— begin Source data —

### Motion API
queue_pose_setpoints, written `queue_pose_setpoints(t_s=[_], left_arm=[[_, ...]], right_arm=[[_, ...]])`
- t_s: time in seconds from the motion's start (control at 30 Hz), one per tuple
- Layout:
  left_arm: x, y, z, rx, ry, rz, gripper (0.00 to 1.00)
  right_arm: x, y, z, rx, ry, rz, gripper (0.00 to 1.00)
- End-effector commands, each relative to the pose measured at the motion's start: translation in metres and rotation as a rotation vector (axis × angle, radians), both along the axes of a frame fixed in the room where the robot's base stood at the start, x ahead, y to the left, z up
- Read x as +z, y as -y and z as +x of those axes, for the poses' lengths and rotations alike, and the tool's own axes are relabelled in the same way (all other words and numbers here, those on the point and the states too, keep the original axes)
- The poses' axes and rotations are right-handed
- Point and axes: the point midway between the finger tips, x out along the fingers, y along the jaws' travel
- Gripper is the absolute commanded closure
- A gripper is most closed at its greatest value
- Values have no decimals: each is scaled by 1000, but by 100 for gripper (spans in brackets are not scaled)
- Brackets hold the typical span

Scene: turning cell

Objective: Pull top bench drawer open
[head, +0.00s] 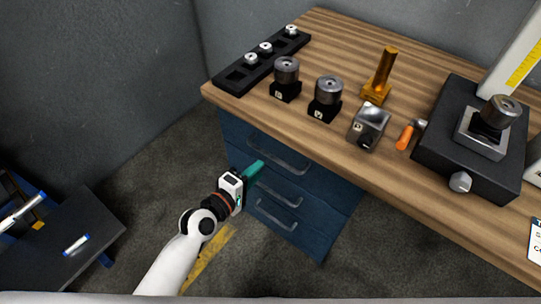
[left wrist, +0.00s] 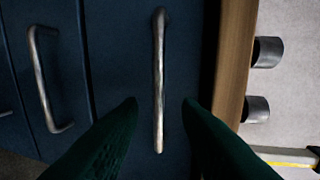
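The top bench drawer (head: 240,137) is the uppermost blue front under the wooden top, and it looks shut. Its metal bar handle (head: 278,157) also shows upright in the left wrist view (left wrist: 158,75). My left gripper (head: 257,168) is in front of the drawers, near the left end of that handle. In the left wrist view its two dark green fingers (left wrist: 161,103) are apart, one on each side of the handle's lower part, with nothing gripped. I cannot tell how far the tips are from the drawer front. My right gripper is not in view.
Two lower drawers have similar handles (head: 280,190). The bench top (head: 330,40) carries a black socket rack (head: 236,77), several fixtures, an orange-handled tool (head: 405,135) and a black gauge stand (head: 455,150). A dark low table (head: 70,235) stands at left. The floor between is clear.

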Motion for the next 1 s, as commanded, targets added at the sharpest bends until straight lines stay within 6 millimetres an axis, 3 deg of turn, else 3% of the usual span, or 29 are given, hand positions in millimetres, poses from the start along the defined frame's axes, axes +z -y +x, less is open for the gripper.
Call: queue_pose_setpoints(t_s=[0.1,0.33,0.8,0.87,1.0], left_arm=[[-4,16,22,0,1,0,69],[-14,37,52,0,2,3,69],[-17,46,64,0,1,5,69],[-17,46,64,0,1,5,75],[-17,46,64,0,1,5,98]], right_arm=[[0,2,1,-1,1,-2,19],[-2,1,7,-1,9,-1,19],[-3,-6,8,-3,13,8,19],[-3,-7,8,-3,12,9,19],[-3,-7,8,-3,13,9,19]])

— end Source data —

## Work required:
Go through the listing above and locate each line that holds the word "frame". Copy those lines.

## Exercise solution:
- End-effector commands, each relative to the pose measured at the motion's start: translation in metres and rotation as a rotation vector (axis × angle, radians), both along the axes of a frame fixed in the room where the robot's base stood at the start, x ahead, y to the left, z up
Motion for the next 1 s, as commanded, targets added at the sharpest bends until straight lines stay within 6 millimetres an axis, 3 deg of turn, else 3% of the usual span, or 29 are given, hand positions in millimetres, poses from the start along the defined frame's axes, axes +z -y +x, less is open for the gripper.

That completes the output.